YOUR OBJECTIVE: Copy every entry exactly.
───── TASK INPUT ─────
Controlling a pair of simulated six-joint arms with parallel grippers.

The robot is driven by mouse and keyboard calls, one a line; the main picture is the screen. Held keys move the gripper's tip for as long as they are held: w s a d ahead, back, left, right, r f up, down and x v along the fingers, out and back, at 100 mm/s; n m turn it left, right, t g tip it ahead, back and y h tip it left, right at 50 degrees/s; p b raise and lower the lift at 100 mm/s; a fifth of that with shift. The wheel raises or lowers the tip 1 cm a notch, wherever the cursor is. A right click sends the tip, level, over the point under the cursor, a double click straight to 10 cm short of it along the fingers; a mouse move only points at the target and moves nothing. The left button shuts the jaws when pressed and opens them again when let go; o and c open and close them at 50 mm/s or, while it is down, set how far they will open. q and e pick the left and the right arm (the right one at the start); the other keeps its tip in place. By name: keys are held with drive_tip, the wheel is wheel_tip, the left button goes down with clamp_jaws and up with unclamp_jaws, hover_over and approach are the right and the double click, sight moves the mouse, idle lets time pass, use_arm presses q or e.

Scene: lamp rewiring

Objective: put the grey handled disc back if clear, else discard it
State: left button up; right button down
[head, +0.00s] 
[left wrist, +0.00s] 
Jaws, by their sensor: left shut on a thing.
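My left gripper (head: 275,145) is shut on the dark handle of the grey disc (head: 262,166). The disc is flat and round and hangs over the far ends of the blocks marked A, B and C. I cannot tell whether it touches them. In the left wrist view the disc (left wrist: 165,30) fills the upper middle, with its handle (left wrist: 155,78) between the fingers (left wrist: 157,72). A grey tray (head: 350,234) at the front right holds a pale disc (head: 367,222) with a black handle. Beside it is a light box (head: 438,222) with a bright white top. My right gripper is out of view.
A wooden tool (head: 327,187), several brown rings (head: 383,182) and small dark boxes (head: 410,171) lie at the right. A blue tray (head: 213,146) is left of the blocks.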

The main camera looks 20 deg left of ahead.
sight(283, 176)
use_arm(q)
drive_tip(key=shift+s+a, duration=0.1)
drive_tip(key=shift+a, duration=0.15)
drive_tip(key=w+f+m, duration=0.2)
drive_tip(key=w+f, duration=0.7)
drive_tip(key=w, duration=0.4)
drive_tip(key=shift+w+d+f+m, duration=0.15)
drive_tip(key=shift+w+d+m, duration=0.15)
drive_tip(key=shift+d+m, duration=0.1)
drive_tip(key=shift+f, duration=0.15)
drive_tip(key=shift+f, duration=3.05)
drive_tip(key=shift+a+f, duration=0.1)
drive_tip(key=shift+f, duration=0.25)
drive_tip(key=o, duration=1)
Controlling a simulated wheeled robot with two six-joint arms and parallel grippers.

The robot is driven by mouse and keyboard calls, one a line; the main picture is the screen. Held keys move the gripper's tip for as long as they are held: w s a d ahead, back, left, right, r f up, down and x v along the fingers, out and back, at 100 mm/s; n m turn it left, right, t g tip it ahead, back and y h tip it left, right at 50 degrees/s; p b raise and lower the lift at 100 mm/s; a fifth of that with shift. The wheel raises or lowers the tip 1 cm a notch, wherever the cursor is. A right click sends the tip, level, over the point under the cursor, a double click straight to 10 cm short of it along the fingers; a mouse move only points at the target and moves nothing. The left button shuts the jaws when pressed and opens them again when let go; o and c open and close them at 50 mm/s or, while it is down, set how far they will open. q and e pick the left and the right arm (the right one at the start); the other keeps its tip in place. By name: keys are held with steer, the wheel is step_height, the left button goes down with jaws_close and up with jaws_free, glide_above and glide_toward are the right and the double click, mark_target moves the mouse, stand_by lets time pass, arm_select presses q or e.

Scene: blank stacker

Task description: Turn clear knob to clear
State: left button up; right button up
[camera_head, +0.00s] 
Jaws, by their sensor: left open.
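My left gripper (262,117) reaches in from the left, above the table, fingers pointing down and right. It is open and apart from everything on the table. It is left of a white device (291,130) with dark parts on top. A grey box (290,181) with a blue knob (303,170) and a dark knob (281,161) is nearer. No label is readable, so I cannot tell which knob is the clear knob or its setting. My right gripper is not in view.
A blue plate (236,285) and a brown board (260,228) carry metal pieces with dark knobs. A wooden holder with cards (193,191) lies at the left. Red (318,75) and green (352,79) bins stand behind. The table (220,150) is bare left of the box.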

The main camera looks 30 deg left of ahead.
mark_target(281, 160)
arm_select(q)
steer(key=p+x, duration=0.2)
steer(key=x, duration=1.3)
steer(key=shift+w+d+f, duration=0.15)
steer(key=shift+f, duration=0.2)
─────
TASK RESULT:
Controlling a pair of simulated six-joint arms with parallel grippers.

The robot is driven by mouse and keyboard calls, one a line; the main picture is the screen. Held keys move the gripper's tip for as long as they are held: w s a d ahead, back, left, right, r f up, down and x v along the fingers, out and back, at 100 mm/s; n m turn it left, right, t g tip it ahead, back and y h tip it left, right at 50 degrees/s; p b raise and lower the lift at 100 mm/s; a fifth of that with shift. The wheel raises or lowers the tip 1 cm a notch, wherever the cursor is. A right click sends the tip, level, over the point under the cursor, a double click straight to 10 cm short of it along the fingers; a mouse move only points at the target and moves nothing. The left button shuts the jaws when pressed and opens them again when let go; o and c open and close them at 50 mm/s or, while it is down, set how far they will open. q and e pick the left and the right arm (the right one at the start); the other keeps its tip in place. By name: keys are held with drive_tip, the wheel is wheel_tip, the left button goes down with clamp_jaws and up with unclamp_jaws, hover_over and approach are the right and the double click, sight moves the mouse, idle lets time pass, use_arm presses q or e.

Scene: lamp rewiring

Objective: put the grey handled disc back if clear, else discard it
State: left button up; right button down
[head, +0.00s] 
[left wrist, +0.00s] 
Jaws, by their sensor: left shut on a thing.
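My left gripper (head: 275,145) is shut on the dark handle of the grey disc (head: 262,166). The disc is flat and round and hangs over the far ends of the blocks marked A, B and C. I cannot tell whether it touches them. In the left wrist view the disc (left wrist: 165,30) fills the upper middle, with its handle (left wrist: 155,78) between the fingers (left wrist: 157,72). A grey tray (head: 350,234) at the front right holds a pale disc (head: 367,222) with a black handle. Beside it is a light box (head: 438,222) with a bright white top. My right gripper is out of view.
A wooden tool (head: 327,187), several brown rings (head: 383,182) and small dark boxes (head: 410,171) lie at the right. A blue tray (head: 213,146) is left of the blocks.

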The main camera looks 20 deg left of ahead.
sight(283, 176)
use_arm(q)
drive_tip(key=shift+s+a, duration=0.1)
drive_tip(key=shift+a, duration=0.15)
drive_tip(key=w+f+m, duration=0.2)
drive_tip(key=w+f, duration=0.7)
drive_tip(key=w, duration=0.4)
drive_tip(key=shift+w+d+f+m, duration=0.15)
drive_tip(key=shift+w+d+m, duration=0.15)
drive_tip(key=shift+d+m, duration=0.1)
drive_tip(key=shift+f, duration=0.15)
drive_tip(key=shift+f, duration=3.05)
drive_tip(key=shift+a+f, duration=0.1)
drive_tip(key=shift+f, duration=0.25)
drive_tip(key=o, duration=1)
Controlling a simulated wheeled robot with two six-joint arms and parallel grippers.

The robot is driven by mouse and keyboard calls, one a line; the main picture is the screen. Held keys move the gripper's tip for as long as they are held: w s a d ahead, back, left, right, r f up, down and x v along the fingers, out and back, at 100 mm/s; n m turn it left, right, t g tip it ahead, back and y h tip it left, right at 50 degrees/s; p b raise and lower the lift at 100 mm/s; a fifth of that with shift. The wheel raises or lowers the tip 1 cm a notch, wherever the cursor is. A right click sends the tip, level, over the point under the cursor, a double click straight to 10 cm short of it along the fingers; a mouse move only points at the target and moves nothing. The left button shuts the jaws when pressed and opens them again when let go; o and c open and close them at 50 mm/s or, while it is down, set how far they will open. q and e pick the left and the right arm (the right one at the start); the other keeps its tip in place. By name: keys are held with steer, the wheel is step_height, the left button goes down with jaws_close and up with jaws_free, glide_above and glide_toward are the right and the double click, mark_target moves the mouse, stand_by lets time pass, arm_select presses q or e.

Scene: blank stacker

Task description: Turn clear knob to clear
State: left button up; right button up
[camera_head, +0.00s] 
Jaws, by their sensor: left open.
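My left gripper (262,117) reaches in from the left, above the table, fingers pointing down and right. It is open and apart from everything on the table. It is left of a white device (291,130) with dark parts on top. A grey box (290,181) with a blue knob (303,170) and a dark knob (281,161) is nearer. No label is readable, so I cannot tell which knob is the clear knob or its setting. My right gripper is not in view.
A blue plate (236,285) and a brown board (260,228) carry metal pieces with dark knobs. A wooden holder with cards (193,191) lies at the left. Red (318,75) and green (352,79) bins stand behind. The table (220,150) is bare left of the box.

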The main camera looks 30 deg left of ahead.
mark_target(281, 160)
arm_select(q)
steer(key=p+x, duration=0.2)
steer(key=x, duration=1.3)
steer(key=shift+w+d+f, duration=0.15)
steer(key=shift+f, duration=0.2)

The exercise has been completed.